The European Competition Commission has levied a fine of €200 million on Anheuser-Busch InBev in its Belgian home market for abusing its dominant market position to keep price of its popular Jupiler beer brand high.
Margrethe Vestager, EU competition commissioner, said: “Consumers in Belgium have been paying more for their favourite beer because of AB InBev’s deliberate strategy to restrict cross-border sales between the Netherlands and Belgium.
“Attempts by dominant companies to carve up the single market to maintain high prices are illegal. Therefore we have fined AB InBev €200m for breaching our antitrust rules.”
AB InBev has 50% share of the Belgian beer market. Jupiler which is AB InBev’s most popular beer brand in Belgium represents 40% of total Belgian beer sold domestically by volume, according to the EU Commission.
The commission accused the brewer of creating artificial barriers to entry for the same Jupiler brand it sells at cheaper prices in neigbouring countries.
In its investigation, the EU Commission found that Jupiler was sold cheaper in the Netherlands and that the beer maker ran afoul of EU Anti-Trust laws by creating significant barriers for Dutch wholesalers and retailers to export or sell the brand in Belgium.
AB InBev impeded cross-border import into Belgium from the Netherlands through contractual restrictions and by removing French labeling for Jupiler beer bound for the Netherlands so as to prevent it from being re-imported into Belgium, where packaging must have both Belgian and French languages.
According to the commission, the restrictions were in place from February 2009 until October 2016 and “deprived European consumers of one of the core benefits of the European Single Market, namely the possibility to have more choice and get a better deal when shopping”, the commission said.
The fine was reduced by 15% because the brewer cooperated with the commission.
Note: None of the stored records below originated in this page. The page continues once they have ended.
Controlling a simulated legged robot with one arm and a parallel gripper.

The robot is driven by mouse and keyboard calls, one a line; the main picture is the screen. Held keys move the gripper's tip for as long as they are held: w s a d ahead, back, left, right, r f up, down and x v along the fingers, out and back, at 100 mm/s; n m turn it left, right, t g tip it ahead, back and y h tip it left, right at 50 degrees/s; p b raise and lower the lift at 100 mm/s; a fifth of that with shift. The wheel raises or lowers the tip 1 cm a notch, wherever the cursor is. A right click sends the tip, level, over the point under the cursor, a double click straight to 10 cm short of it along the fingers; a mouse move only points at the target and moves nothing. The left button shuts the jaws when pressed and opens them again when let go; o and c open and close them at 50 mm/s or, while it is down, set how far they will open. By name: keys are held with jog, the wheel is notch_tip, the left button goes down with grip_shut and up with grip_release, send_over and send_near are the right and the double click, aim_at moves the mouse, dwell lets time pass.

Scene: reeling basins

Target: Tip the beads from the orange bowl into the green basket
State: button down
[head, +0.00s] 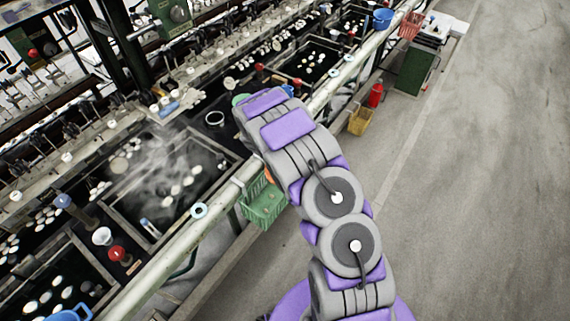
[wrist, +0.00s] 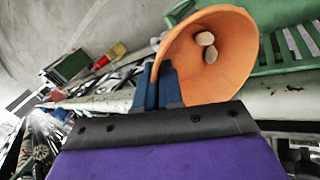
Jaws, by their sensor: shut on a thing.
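The orange bowl (wrist: 235,50) is held at its rim by my gripper (wrist: 163,78), whose dark blue fingers are shut on it. The bowl is tilted, its opening partly facing the wrist camera, and two tan beads (wrist: 207,46) lie inside it. The green basket (wrist: 290,45) shows just behind and right of the bowl, partly hidden by it. In the head view the green basket (head: 264,205) hangs beside the basin rail, left of my arm. A small orange piece of the bowl (head: 268,175) shows just above it. My arm hides the gripper there.
A long pale rail (head: 225,195) edges the reeling basins (head: 180,180) on the left. A yellow basket (head: 360,120), a red extinguisher (head: 375,95), a green cabinet (head: 415,70) and a red basket (head: 411,25) stand further along. The concrete floor at right is clear.

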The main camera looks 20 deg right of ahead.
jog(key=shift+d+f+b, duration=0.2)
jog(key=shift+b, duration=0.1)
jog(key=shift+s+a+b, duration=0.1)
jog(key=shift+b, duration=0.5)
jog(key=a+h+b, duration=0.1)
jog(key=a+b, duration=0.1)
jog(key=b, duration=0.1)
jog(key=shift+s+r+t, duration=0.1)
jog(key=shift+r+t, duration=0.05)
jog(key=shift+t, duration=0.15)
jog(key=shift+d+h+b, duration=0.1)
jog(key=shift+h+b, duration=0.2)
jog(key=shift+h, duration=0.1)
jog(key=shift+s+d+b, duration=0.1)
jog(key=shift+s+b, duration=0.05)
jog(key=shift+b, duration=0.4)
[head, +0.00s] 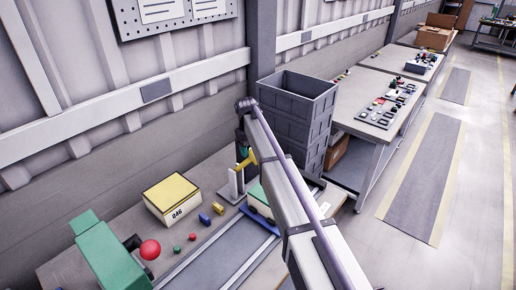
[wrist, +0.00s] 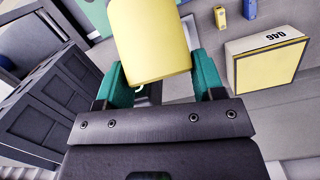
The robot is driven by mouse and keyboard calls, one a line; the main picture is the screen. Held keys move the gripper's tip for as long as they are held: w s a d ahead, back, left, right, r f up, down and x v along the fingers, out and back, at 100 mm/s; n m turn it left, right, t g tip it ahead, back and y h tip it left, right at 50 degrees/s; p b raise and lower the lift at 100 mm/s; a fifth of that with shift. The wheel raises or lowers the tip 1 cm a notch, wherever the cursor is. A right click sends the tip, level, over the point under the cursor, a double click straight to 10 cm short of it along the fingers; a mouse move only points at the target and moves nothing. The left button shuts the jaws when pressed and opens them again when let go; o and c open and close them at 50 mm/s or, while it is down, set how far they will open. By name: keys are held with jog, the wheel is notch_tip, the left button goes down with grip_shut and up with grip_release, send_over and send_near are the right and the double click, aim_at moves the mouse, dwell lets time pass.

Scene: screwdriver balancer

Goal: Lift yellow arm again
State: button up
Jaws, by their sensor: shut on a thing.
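The yellow arm (head: 246,160) is a short yellow bar, tilted, beside an upright light-grey post (head: 236,182) on a flat base. My gripper is at its upper end, mostly hidden behind my own arm in the head view. In the wrist view the rounded yellow piece (wrist: 148,40) is large and close, between the two green fingers of my gripper (wrist: 158,72). The gripper is shut on it. I cannot tell whether the yellow arm touches the post.
A yellow-topped box (head: 172,196) stands left of the post, with small blue (head: 204,219) and yellow (head: 218,208) pieces beside it. A red ball (head: 150,249) and green block (head: 108,262) are front left. A tall grey bin (head: 298,105) stands behind right.

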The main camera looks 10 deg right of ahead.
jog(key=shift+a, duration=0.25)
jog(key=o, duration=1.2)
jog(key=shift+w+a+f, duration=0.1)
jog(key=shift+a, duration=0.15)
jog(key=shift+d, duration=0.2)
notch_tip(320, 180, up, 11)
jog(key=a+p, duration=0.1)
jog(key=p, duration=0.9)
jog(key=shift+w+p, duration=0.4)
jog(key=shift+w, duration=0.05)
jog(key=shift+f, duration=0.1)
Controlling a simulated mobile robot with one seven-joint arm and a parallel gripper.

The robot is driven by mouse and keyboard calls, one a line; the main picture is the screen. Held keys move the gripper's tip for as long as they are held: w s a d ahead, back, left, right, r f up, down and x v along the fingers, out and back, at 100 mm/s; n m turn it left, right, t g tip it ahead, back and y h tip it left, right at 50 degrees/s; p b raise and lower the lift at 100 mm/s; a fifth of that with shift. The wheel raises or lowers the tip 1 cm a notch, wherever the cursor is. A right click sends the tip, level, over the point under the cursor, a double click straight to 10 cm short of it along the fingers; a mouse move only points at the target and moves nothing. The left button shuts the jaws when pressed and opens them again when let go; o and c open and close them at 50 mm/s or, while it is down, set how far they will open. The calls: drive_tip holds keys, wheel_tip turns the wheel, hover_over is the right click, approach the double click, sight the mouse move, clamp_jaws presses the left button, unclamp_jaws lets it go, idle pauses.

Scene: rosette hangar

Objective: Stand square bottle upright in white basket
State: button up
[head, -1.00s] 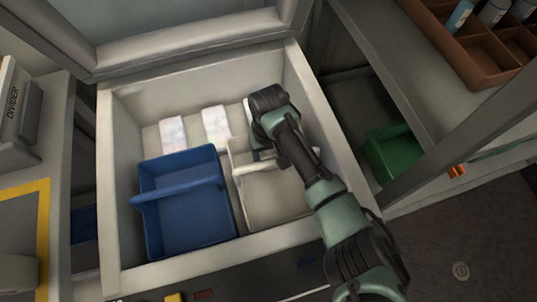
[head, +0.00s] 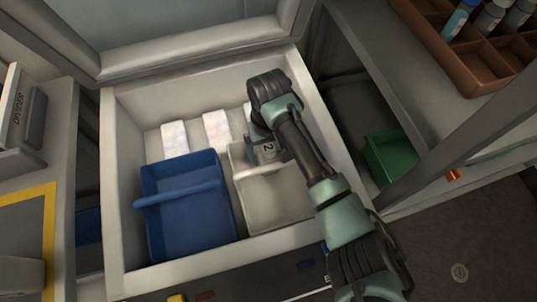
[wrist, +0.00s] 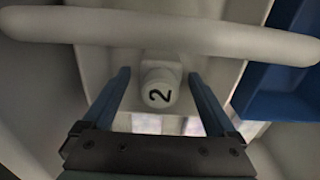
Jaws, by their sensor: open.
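The white basket (head: 268,203) with a bar handle stands in the drawer, right of a blue basket. The square bottle (head: 267,149) is pale, with a "2" on its cap, and is at the far end of the white basket. In the wrist view its round cap (wrist: 160,88) faces the camera, and the bottle looks upright. My gripper (wrist: 162,100) is open, with one finger on each side of the cap and a gap at both sides. The basket handle (wrist: 180,32) crosses the wrist view. The bottle's lower body and base are hidden.
The blue basket (head: 185,210) stands close at the left. White packets (head: 217,132) lie on the drawer floor behind the baskets. The drawer walls (head: 125,190) surround everything. A green bin (head: 388,158) and a brown compartment tray (head: 485,62) with bottles are outside at the right.

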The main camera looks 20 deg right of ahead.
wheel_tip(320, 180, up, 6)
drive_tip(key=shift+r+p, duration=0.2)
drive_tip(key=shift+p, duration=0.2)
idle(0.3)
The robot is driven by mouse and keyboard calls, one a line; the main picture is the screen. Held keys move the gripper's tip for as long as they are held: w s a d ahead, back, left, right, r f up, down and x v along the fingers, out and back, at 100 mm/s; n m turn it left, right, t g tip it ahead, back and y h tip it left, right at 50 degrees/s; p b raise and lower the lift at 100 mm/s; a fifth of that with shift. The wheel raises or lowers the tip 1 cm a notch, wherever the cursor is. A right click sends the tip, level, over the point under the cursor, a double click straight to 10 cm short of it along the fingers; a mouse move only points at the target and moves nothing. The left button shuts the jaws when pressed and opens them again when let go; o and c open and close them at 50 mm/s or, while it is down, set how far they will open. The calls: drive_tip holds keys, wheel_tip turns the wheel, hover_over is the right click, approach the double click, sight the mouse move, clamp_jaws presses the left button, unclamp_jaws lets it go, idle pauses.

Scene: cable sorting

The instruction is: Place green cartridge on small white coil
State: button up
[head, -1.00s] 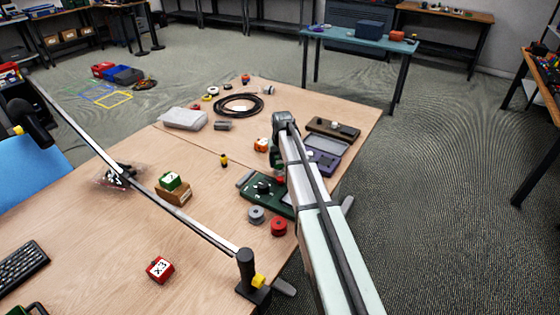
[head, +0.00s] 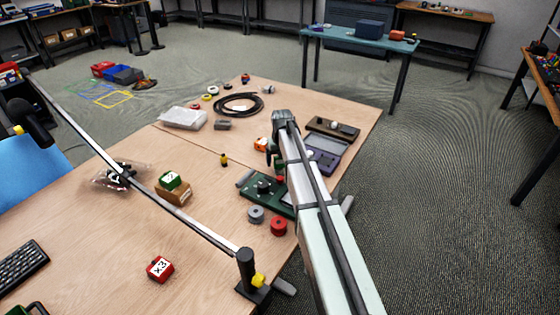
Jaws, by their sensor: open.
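A green cartridge (head: 171,181) with a white label sits on a small cardboard box (head: 174,194) left of the middle of the table. A small white ring-shaped piece (head: 213,90) lies among small parts at the far end of the table; it may be the small white coil, but it is too small to be sure. My gripper (head: 275,158) is open and points down over the right side of the table, right of the green cartridge and well apart from it. Its fingers are small and partly hidden by my arm.
A green board (head: 265,190), a grey spool (head: 256,215) and a red spool (head: 278,226) lie near my arm. An orange cube (head: 260,145) is beside my gripper. A black cable coil (head: 238,104) lies farther back. A long bar (head: 190,222) crosses the near table. A red cube (head: 160,269) lies in front.

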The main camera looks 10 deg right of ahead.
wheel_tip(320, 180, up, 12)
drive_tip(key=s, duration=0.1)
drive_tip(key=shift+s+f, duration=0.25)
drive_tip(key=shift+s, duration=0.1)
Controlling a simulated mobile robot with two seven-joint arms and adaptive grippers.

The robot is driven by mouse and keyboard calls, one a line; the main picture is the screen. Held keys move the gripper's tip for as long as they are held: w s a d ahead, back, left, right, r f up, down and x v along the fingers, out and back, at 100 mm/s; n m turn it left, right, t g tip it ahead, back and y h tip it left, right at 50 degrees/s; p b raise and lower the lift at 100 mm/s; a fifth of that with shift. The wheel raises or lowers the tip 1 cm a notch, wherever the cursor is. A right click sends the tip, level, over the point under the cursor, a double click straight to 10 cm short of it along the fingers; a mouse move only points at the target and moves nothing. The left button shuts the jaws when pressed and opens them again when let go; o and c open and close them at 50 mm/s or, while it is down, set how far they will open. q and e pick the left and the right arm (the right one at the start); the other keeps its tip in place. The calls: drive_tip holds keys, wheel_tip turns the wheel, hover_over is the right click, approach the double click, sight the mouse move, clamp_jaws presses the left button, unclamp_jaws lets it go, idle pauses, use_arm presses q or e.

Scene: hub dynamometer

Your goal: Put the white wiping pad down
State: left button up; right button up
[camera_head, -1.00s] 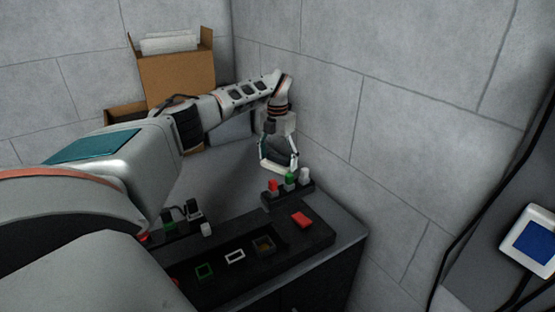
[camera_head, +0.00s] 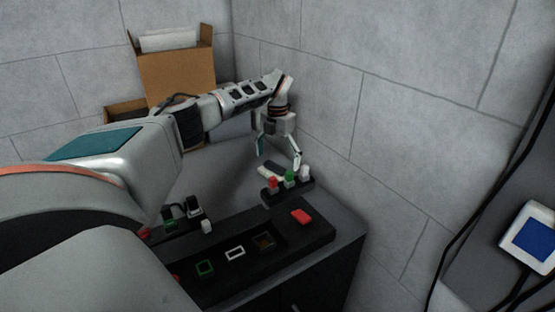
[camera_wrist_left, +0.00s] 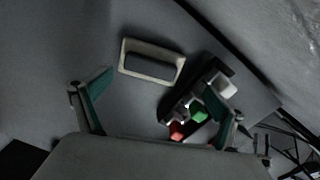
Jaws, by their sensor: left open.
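The wiping pad (camera_head: 270,171), pale with a dark grey middle, lies on the grey table top near the wall, left of a dark block holder. In the left wrist view the pad (camera_wrist_left: 152,62) lies flat, its pale rim around a dark centre. My left gripper (camera_head: 278,158) is open above it, fingers spread and empty. In the left wrist view the open fingers (camera_wrist_left: 160,108) show apart, and the pad lies beyond them, clear of both. My right gripper is not in view.
A dark holder with red, green (camera_head: 290,175) and white blocks stands close right of the pad. A black panel (camera_head: 290,262) with coloured frames and a red block (camera_head: 301,217) is in front. A cardboard box (camera_head: 177,80) stands behind. The wall is close on the right.

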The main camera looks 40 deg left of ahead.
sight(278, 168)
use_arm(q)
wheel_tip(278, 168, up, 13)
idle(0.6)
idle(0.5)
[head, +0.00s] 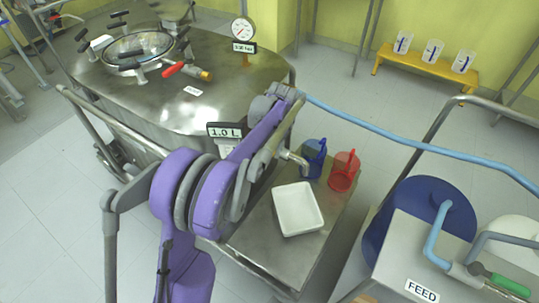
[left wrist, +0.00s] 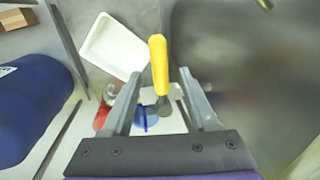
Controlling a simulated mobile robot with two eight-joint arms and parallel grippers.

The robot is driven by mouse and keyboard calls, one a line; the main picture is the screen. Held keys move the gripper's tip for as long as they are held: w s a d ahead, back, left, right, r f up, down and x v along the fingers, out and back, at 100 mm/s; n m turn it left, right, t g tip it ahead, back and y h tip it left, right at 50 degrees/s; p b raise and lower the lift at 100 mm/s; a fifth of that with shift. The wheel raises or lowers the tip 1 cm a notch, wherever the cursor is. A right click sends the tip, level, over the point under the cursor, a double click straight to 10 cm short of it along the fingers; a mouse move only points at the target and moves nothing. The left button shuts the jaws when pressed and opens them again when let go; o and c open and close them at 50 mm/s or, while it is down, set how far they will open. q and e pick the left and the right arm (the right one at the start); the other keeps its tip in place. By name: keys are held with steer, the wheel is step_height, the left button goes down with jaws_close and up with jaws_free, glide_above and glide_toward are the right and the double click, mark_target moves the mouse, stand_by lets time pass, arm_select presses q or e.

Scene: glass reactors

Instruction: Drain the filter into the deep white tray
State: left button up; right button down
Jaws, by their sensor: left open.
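The filter (head: 190,90) is a large steel vessel with a "1.0 L" display. Its yellow drain handle (left wrist: 159,62) lies between the fingers of my left gripper (left wrist: 158,74) in the left wrist view. Gaps show on both sides, so the gripper is open and not shut on it. In the head view my purple arm hides the handle, and the fingers cannot be made out. A metal spout (head: 293,157) shows beside the arm. The deep white tray (head: 297,209) looks empty on the steel shelf; it also shows in the left wrist view (left wrist: 112,45). My right gripper is not in view.
A blue jug (head: 313,158) and a red jug (head: 344,171) stand behind the tray on the shelf (head: 265,245). A blue drum (head: 400,215), a FEED station (head: 445,255) and a blue hose (head: 400,145) are at the right. A yellow bench (head: 427,66) holds cups.

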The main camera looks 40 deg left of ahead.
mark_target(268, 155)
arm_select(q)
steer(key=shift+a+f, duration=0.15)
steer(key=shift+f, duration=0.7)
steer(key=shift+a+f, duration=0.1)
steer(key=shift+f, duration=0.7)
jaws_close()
AB InBev has promised for the next five years to print packaging in both French and Dutch for all its products sold in Belgium, France and the Netherlands.
The probe which was first launched in 2016 also investigated allegations of potential restrictions on the company’s Leffe beer brand and imports from France as outlined in November 2017. However, these concerns were excluded from Monday’s decision.
In a statement, AB InBev said: “We appreciate the constructive approach taken by the European Commission throughout this process”, said John Blood, general counsel of AB InBev. He added the company “reinforced our compliance programme based on the learnings of this case. We have already been putting in place the appropriate measures as part of the remedy agreed with the Commission”.
AB InBev set aside $230 million in its 2018 financial results to cover the fine. The company had revenue of $54.6bn in 2018, $50.1bn of which came from beer.